Alert! Imminent Connection!
Clear and present danger can make for surprising moments of connection.
Clear and present danger can make for surprising moments of connection.
This was my plan: I was going to use all of the fresh peas and asparagus and spinach I had collected from the farmers market last weekend and actually make dinner from scratch. Over the last two months, inspired by a chef on TikTok, I had begun making pasta sauces thrown together not with a set recipe, but with whatever I could find in my fridge. But about halfway through my late afternoon chopping, the sky turned dark and the rain clouds burst. I’m used to a summer storm, but every few minutes, the alerts on my phone grew in intensity from a possibility of danger to a certainty of it. When the National Weather Service alert interrupted the podcast I was listening to to declare a tornado was imminent and to take immediate shelter, I retreated to the safest place in my apartment: the bathroom. After a minute or two, I heard a knock. Then another knock. Then another. Leaving the bathroom, I opened my back door to find two young women, complete strangers, who were staying in the AirBnB upstairs. “Hi! We’re from Sweden. We got the alert. What is going on?” one of the women asked. “For the tornado watch?” I questioned. A lifetime in the Midwest had made me, if not jaded, then relatively ignorant about how this situation was uncommon. It had not occurred to me how unfamiliar most people would be of our summertime storms. “We don’t know what to do,” the other woman said to me. I am a Seeker, the sort of person with a deep curiosity for life, both good and not so good. I thought about the excitement of being in a new place and the fear of not knowing its particulars. Of not knowing its traditions and its dangers. Not knowing its people and its possibilities (both good and terrifying).

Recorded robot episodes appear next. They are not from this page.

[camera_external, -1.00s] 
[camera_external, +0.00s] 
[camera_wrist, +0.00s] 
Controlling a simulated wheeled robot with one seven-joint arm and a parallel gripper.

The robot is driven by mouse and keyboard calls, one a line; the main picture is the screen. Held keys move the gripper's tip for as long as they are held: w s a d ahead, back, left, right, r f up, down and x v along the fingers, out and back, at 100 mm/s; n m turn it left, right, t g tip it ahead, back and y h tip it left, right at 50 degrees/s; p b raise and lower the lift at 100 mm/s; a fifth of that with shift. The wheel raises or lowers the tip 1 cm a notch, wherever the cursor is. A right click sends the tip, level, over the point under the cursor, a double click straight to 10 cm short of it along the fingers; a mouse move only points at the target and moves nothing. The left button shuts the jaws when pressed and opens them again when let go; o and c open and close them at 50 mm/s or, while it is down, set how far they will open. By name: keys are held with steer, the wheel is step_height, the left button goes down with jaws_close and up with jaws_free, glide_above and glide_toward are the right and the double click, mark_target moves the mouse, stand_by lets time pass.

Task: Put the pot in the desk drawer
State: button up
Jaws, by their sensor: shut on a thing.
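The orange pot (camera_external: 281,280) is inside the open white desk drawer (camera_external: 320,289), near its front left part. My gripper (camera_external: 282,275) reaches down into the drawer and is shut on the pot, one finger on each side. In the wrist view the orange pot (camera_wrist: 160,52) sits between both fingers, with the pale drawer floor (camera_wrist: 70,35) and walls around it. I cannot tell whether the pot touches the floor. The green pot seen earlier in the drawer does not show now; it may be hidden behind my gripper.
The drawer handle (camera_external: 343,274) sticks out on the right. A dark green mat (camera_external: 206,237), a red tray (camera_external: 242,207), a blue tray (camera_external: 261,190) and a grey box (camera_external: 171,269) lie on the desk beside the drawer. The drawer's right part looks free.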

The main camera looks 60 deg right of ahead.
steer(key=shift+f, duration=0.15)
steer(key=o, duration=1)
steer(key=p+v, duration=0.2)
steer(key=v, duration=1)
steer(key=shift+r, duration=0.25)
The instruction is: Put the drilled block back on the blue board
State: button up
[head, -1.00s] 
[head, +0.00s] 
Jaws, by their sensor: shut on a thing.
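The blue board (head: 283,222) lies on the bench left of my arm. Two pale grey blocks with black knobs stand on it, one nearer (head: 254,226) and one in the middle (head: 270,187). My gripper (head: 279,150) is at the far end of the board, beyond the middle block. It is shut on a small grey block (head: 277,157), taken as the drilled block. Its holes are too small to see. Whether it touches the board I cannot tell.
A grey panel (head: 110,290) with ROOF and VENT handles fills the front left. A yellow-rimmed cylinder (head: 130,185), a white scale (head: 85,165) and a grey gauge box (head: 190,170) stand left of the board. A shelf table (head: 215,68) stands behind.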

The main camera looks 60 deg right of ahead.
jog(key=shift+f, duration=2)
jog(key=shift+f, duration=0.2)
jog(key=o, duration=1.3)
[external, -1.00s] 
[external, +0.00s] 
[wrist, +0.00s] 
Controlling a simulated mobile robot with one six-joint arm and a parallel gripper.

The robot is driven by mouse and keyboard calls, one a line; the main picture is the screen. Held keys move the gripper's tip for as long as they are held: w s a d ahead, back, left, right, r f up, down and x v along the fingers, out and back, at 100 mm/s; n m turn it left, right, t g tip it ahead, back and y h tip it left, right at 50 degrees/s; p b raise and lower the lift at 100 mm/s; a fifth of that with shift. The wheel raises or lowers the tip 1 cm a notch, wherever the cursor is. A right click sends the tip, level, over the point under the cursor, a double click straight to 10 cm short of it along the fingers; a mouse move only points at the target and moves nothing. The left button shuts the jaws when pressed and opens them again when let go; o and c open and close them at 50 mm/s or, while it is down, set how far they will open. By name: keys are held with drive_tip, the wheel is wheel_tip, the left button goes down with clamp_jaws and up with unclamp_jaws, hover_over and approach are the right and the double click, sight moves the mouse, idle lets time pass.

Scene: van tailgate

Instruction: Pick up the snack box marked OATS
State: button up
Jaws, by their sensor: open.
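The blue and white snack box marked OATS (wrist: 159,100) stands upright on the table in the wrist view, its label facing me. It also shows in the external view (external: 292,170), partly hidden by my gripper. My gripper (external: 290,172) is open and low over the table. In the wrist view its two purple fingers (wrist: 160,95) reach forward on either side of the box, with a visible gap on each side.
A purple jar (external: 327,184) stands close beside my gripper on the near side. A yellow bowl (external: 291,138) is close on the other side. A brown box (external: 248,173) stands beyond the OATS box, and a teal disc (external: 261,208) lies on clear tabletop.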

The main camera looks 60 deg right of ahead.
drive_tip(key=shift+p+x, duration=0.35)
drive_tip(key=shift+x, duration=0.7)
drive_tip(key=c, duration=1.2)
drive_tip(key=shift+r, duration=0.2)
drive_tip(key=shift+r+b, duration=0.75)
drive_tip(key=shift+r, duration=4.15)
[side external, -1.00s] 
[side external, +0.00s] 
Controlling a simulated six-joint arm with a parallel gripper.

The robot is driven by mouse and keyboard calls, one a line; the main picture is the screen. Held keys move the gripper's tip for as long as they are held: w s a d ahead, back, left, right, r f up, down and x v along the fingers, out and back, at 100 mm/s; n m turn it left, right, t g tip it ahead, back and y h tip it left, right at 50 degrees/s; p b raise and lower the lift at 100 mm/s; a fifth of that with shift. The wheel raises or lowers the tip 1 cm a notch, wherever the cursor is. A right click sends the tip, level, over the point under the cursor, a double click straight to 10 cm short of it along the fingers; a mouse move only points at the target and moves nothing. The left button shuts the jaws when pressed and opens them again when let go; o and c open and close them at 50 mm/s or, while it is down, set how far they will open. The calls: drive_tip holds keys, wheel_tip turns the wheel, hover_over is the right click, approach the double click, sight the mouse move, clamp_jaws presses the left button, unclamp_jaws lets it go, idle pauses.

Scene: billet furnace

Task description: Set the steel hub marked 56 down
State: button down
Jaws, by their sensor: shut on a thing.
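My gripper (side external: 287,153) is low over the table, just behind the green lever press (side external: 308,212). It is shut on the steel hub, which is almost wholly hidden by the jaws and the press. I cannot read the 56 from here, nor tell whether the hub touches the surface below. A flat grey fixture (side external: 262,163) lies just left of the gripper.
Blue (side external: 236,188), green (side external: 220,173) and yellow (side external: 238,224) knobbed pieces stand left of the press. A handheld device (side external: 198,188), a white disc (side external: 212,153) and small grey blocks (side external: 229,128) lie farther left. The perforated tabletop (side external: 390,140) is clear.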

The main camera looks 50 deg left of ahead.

I am a Seeker, the sort of person with a deep curiosity for life, both good and not so good.
So I said the only thing I’d want someone to say to me if I were in the same position. “Do you want to come inside?” And they joined me in my cozy space, keeping far from the windows, as I shared what comes next. It was only about 10 minutes or so, and I surely rambled in my own fear, but a connection was made. They told me about their Route 66 road trip, about where they’d been and where they were going. I told them about what to do when all of this was over, about places not to miss and things to do while they were here. And at one point, we even laughed, talking about the absurdity of what led us here. And then suddenly, it was all over. The citywide sirens stopped. The clouds broke and the rain turned into a drizzle. “I’m here if it happens again, or just in general,” I said. A few moments after that, we said goodbye.